### Work required:
Report every line in the listing that contains the string "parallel".

##### Supplied data #####

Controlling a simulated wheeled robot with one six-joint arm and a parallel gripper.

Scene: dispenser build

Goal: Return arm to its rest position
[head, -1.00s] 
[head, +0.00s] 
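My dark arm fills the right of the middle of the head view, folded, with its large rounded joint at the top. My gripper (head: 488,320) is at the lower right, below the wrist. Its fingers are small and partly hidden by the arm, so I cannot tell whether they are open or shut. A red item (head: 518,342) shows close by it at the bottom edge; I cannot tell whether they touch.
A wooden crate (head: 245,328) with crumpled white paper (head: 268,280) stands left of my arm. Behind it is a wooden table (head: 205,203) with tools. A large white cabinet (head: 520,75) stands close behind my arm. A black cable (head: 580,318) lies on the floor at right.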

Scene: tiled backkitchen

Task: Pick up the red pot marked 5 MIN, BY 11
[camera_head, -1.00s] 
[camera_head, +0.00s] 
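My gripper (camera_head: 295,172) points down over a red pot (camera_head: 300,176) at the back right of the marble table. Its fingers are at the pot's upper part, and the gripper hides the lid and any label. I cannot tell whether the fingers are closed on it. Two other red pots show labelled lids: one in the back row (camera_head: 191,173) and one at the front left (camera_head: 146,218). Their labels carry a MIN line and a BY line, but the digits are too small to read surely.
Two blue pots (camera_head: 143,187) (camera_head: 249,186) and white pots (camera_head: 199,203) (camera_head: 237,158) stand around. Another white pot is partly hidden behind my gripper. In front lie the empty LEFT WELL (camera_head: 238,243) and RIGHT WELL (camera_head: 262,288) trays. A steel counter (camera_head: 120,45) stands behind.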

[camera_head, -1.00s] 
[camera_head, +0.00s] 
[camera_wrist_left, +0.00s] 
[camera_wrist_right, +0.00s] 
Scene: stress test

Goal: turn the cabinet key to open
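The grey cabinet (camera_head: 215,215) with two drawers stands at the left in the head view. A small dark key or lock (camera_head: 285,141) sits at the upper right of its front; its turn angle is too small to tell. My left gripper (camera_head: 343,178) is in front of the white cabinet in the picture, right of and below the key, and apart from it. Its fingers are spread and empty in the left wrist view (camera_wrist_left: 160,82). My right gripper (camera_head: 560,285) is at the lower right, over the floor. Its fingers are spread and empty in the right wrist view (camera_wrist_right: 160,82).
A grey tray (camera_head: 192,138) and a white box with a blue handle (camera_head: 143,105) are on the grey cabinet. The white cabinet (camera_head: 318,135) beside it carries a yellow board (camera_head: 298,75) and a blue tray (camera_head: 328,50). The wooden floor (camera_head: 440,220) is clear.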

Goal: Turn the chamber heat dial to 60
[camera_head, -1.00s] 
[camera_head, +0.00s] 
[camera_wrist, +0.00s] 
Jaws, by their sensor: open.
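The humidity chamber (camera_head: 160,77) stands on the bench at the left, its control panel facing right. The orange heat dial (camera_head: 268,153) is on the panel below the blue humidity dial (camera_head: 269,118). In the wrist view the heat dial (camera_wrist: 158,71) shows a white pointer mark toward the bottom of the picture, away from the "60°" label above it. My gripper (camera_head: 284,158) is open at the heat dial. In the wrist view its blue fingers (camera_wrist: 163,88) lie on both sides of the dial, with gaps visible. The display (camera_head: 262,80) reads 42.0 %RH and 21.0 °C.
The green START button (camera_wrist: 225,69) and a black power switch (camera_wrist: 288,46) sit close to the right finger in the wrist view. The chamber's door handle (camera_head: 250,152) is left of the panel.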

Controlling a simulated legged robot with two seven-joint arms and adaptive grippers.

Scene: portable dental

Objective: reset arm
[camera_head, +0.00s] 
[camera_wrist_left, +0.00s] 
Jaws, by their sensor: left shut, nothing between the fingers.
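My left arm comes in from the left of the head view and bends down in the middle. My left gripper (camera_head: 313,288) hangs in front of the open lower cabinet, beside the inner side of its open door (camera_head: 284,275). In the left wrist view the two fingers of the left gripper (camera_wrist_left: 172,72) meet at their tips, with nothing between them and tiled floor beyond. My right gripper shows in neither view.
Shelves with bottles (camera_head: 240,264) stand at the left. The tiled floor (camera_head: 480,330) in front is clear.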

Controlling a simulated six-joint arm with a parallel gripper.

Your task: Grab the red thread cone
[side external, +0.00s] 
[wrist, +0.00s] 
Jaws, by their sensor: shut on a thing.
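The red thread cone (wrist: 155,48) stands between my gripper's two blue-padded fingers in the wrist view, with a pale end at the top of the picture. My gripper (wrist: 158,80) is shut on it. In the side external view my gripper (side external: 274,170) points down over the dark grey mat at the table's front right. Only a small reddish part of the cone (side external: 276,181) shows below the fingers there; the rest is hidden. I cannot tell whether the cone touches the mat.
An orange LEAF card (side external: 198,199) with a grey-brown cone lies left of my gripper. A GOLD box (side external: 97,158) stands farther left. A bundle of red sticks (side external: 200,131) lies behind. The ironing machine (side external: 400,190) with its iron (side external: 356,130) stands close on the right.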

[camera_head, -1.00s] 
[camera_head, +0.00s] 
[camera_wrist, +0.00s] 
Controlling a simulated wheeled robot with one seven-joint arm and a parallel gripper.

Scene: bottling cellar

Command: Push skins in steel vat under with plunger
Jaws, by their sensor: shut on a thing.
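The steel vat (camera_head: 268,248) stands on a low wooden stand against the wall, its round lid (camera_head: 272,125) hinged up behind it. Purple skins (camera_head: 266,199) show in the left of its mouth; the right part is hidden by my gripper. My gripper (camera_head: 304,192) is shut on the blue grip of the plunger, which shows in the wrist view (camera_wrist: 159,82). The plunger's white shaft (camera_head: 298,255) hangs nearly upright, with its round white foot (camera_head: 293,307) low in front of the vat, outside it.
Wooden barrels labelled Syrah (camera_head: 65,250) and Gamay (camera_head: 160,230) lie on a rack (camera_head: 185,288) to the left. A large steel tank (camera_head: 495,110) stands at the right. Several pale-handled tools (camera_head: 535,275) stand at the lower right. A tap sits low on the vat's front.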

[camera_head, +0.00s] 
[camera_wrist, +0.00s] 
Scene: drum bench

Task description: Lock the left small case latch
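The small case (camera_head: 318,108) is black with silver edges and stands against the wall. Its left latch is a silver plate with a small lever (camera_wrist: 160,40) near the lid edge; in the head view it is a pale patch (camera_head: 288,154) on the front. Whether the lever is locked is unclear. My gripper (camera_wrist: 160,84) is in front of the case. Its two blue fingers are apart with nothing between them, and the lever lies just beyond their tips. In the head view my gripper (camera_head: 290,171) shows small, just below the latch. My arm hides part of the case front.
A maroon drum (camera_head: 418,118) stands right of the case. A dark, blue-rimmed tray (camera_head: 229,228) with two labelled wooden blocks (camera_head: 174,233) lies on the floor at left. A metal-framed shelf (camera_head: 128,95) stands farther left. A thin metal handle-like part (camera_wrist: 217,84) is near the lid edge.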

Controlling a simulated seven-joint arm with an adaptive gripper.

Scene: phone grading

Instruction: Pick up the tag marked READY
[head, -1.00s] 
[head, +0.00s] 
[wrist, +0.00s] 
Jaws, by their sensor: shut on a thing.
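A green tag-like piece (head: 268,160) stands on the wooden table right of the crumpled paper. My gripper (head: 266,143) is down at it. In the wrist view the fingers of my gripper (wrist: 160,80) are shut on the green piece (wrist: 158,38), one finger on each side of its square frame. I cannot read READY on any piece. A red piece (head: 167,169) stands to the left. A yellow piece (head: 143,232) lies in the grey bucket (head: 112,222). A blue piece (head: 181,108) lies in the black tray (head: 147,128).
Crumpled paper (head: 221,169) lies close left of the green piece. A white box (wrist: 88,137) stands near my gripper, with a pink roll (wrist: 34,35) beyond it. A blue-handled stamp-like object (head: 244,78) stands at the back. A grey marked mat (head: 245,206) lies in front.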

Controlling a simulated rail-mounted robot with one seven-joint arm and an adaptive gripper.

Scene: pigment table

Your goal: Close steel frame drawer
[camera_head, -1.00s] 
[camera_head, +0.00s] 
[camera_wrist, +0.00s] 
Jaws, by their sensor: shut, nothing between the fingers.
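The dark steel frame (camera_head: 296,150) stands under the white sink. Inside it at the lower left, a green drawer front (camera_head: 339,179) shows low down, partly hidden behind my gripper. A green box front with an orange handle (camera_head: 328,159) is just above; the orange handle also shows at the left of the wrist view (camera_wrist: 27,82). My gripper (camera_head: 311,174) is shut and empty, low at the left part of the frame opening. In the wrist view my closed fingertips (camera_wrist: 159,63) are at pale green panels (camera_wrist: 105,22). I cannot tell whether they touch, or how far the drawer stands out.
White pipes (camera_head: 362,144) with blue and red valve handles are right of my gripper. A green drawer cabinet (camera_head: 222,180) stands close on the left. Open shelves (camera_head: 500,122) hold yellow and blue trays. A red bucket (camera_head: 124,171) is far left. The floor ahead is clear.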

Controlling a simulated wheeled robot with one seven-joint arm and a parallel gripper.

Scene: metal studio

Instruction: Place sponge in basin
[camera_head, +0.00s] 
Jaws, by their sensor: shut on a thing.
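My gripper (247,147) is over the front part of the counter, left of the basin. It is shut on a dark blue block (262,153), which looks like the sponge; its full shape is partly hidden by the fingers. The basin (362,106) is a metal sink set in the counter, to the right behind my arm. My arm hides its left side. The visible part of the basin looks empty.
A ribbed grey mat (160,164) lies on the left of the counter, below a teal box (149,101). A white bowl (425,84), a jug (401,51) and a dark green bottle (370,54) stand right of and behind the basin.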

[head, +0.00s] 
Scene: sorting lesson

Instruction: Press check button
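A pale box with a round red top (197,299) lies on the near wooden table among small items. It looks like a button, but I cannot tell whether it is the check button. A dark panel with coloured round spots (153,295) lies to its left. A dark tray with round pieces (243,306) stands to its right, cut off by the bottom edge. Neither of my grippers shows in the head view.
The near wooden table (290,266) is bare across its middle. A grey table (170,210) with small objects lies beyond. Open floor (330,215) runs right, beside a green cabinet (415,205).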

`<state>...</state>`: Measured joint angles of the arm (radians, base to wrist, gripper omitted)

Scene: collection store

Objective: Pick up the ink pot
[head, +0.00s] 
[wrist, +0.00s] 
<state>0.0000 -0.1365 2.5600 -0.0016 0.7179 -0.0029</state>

#####

### Response to the task:
Controlling a simulated wheeled robot with one six-joint arm and a parallel gripper.
Controlling a simulated six-joint arm with a parallel gripper.
Controlling a simulated wheeled robot with one seven-joint arm and a parallel gripper.
Controlling a simulated wheeled robot with one seven-joint arm and a parallel gripper.

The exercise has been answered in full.